▸ Do this
Reproduce every entry exactly as shown.

▸ Data records
※ ※ ※
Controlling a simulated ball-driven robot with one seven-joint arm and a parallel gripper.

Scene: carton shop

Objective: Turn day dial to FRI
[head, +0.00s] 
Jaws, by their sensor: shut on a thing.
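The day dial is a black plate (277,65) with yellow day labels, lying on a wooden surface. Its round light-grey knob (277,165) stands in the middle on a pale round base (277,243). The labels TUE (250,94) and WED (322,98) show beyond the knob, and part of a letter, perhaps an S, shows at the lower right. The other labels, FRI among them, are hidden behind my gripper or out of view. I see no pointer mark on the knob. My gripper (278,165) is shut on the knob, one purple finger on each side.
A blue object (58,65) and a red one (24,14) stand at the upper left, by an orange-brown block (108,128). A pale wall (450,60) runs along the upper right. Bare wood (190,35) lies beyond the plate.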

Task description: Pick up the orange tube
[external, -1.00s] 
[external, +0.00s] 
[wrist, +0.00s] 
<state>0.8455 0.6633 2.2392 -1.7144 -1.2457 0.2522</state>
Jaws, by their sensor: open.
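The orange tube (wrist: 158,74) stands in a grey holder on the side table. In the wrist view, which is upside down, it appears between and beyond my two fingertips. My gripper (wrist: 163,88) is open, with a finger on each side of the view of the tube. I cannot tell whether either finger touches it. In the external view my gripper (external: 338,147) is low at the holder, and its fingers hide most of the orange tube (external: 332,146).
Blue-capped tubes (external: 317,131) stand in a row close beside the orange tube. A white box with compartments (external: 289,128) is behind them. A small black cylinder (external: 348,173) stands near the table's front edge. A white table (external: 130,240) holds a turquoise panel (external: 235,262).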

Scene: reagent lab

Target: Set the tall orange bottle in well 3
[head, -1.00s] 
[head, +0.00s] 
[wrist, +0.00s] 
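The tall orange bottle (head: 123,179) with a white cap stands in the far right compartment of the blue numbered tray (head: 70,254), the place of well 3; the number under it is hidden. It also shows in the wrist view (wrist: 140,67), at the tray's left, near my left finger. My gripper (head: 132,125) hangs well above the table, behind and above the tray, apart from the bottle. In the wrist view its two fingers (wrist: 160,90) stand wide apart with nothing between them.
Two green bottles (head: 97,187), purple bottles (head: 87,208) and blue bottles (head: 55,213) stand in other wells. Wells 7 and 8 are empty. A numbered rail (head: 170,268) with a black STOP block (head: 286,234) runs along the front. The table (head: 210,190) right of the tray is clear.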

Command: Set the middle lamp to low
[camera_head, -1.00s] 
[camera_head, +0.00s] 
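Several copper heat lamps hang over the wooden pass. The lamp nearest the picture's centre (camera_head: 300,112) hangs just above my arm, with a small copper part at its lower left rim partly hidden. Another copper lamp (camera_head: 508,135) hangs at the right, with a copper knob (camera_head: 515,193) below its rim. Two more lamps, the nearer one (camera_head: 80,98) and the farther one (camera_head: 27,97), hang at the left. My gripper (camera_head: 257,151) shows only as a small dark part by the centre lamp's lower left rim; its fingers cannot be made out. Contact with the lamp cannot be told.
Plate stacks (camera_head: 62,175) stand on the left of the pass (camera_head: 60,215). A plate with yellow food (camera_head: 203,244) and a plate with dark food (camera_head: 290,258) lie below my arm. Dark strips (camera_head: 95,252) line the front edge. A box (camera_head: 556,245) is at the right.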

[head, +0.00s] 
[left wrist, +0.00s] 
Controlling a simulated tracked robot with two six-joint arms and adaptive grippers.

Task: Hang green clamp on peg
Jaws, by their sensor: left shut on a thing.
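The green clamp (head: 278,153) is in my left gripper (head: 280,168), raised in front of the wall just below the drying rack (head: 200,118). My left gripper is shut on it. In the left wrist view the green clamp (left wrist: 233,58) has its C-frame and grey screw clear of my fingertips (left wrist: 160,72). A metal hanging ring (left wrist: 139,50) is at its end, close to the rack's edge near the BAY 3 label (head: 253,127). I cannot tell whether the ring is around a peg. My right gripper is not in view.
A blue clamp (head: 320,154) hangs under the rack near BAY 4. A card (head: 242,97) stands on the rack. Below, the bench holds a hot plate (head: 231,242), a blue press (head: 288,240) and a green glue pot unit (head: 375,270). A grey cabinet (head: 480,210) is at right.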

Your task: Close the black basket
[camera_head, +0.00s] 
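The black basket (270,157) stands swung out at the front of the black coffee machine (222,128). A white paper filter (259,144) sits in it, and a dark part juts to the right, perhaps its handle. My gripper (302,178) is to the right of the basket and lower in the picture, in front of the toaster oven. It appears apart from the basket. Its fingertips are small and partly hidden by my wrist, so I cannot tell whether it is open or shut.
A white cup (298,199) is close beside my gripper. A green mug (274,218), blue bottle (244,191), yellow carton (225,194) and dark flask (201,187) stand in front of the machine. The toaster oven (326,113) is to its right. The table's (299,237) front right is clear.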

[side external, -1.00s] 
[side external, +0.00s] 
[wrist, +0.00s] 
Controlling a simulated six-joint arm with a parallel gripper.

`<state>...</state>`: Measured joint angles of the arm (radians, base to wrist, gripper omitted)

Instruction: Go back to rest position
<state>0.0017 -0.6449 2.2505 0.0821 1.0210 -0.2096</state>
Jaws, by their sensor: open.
※ ※ ※
▸ Complete output
Controlling a simulated ball-driven robot with one seven-joint arm and a parallel gripper.

Scene: carton shop

Objective: Turn day dial to FRI
[head, +0.00s] 
Jaws, by their sensor: shut on a thing.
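The day dial is a black plate (277,65) with yellow day labels, lying on a wooden surface. Its round light-grey knob (277,165) stands in the middle on a pale round base (277,243). The labels TUE (250,94) and WED (322,98) show beyond the knob, and part of a letter, perhaps an S, shows at the lower right. The other labels, FRI among them, are hidden behind my gripper or out of view. I see no pointer mark on the knob. My gripper (278,165) is shut on the knob, one purple finger on each side.
A blue object (58,65) and a red one (24,14) stand at the upper left, by an orange-brown block (108,128). A pale wall (450,60) runs along the upper right. Bare wood (190,35) lies beyond the plate.

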Task description: Pick up the orange tube
[external, -1.00s] 
[external, +0.00s] 
[wrist, +0.00s] 
<state>0.8455 0.6633 2.2392 -1.7144 -1.2457 0.2522</state>
Jaws, by their sensor: open.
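The orange tube (wrist: 158,74) stands in a grey holder on the side table. In the wrist view, which is upside down, it appears between and beyond my two fingertips. My gripper (wrist: 163,88) is open, with a finger on each side of the view of the tube. I cannot tell whether either finger touches it. In the external view my gripper (external: 338,147) is low at the holder, and its fingers hide most of the orange tube (external: 332,146).
Blue-capped tubes (external: 317,131) stand in a row close beside the orange tube. A white box with compartments (external: 289,128) is behind them. A small black cylinder (external: 348,173) stands near the table's front edge. A white table (external: 130,240) holds a turquoise panel (external: 235,262).

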Scene: reagent lab

Target: Set the tall orange bottle in well 3
[head, -1.00s] 
[head, +0.00s] 
[wrist, +0.00s] 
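The tall orange bottle (head: 123,179) with a white cap stands in the far right compartment of the blue numbered tray (head: 70,254), the place of well 3; the number under it is hidden. It also shows in the wrist view (wrist: 140,67), at the tray's left, near my left finger. My gripper (head: 132,125) hangs well above the table, behind and above the tray, apart from the bottle. In the wrist view its two fingers (wrist: 160,90) stand wide apart with nothing between them.
Two green bottles (head: 97,187), purple bottles (head: 87,208) and blue bottles (head: 55,213) stand in other wells. Wells 7 and 8 are empty. A numbered rail (head: 170,268) with a black STOP block (head: 286,234) runs along the front. The table (head: 210,190) right of the tray is clear.

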Command: Set the middle lamp to low
[camera_head, -1.00s] 
[camera_head, +0.00s] 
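Several copper heat lamps hang over the wooden pass. The lamp nearest the picture's centre (camera_head: 300,112) hangs just above my arm, with a small copper part at its lower left rim partly hidden. Another copper lamp (camera_head: 508,135) hangs at the right, with a copper knob (camera_head: 515,193) below its rim. Two more lamps, the nearer one (camera_head: 80,98) and the farther one (camera_head: 27,97), hang at the left. My gripper (camera_head: 257,151) shows only as a small dark part by the centre lamp's lower left rim; its fingers cannot be made out. Contact with the lamp cannot be told.
Plate stacks (camera_head: 62,175) stand on the left of the pass (camera_head: 60,215). A plate with yellow food (camera_head: 203,244) and a plate with dark food (camera_head: 290,258) lie below my arm. Dark strips (camera_head: 95,252) line the front edge. A box (camera_head: 556,245) is at the right.

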[head, +0.00s] 
[left wrist, +0.00s] 
Controlling a simulated tracked robot with two six-joint arms and adaptive grippers.

Task: Hang green clamp on peg
Jaws, by their sensor: left shut on a thing.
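The green clamp (head: 278,153) is in my left gripper (head: 280,168), raised in front of the wall just below the drying rack (head: 200,118). My left gripper is shut on it. In the left wrist view the green clamp (left wrist: 233,58) has its C-frame and grey screw clear of my fingertips (left wrist: 160,72). A metal hanging ring (left wrist: 139,50) is at its end, close to the rack's edge near the BAY 3 label (head: 253,127). I cannot tell whether the ring is around a peg. My right gripper is not in view.
A blue clamp (head: 320,154) hangs under the rack near BAY 4. A card (head: 242,97) stands on the rack. Below, the bench holds a hot plate (head: 231,242), a blue press (head: 288,240) and a green glue pot unit (head: 375,270). A grey cabinet (head: 480,210) is at right.

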Your task: Close the black basket
[camera_head, +0.00s] 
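The black basket (270,157) stands swung out at the front of the black coffee machine (222,128). A white paper filter (259,144) sits in it, and a dark part juts to the right, perhaps its handle. My gripper (302,178) is to the right of the basket and lower in the picture, in front of the toaster oven. It appears apart from the basket. Its fingertips are small and partly hidden by my wrist, so I cannot tell whether it is open or shut.
A white cup (298,199) is close beside my gripper. A green mug (274,218), blue bottle (244,191), yellow carton (225,194) and dark flask (201,187) stand in front of the machine. The toaster oven (326,113) is to its right. The table's (299,237) front right is clear.

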[side external, -1.00s] 
[side external, +0.00s] 
[wrist, +0.00s] 
Controlling a simulated six-joint arm with a parallel gripper.

`<state>...</state>`: Measured joint angles of the arm (radians, base to wrist, gripper omitted)

Instruction: Go back to rest position
<state>0.0017 -0.6449 2.2505 0.0821 1.0210 -0.2096</state>
Jaws, by their sensor: open.

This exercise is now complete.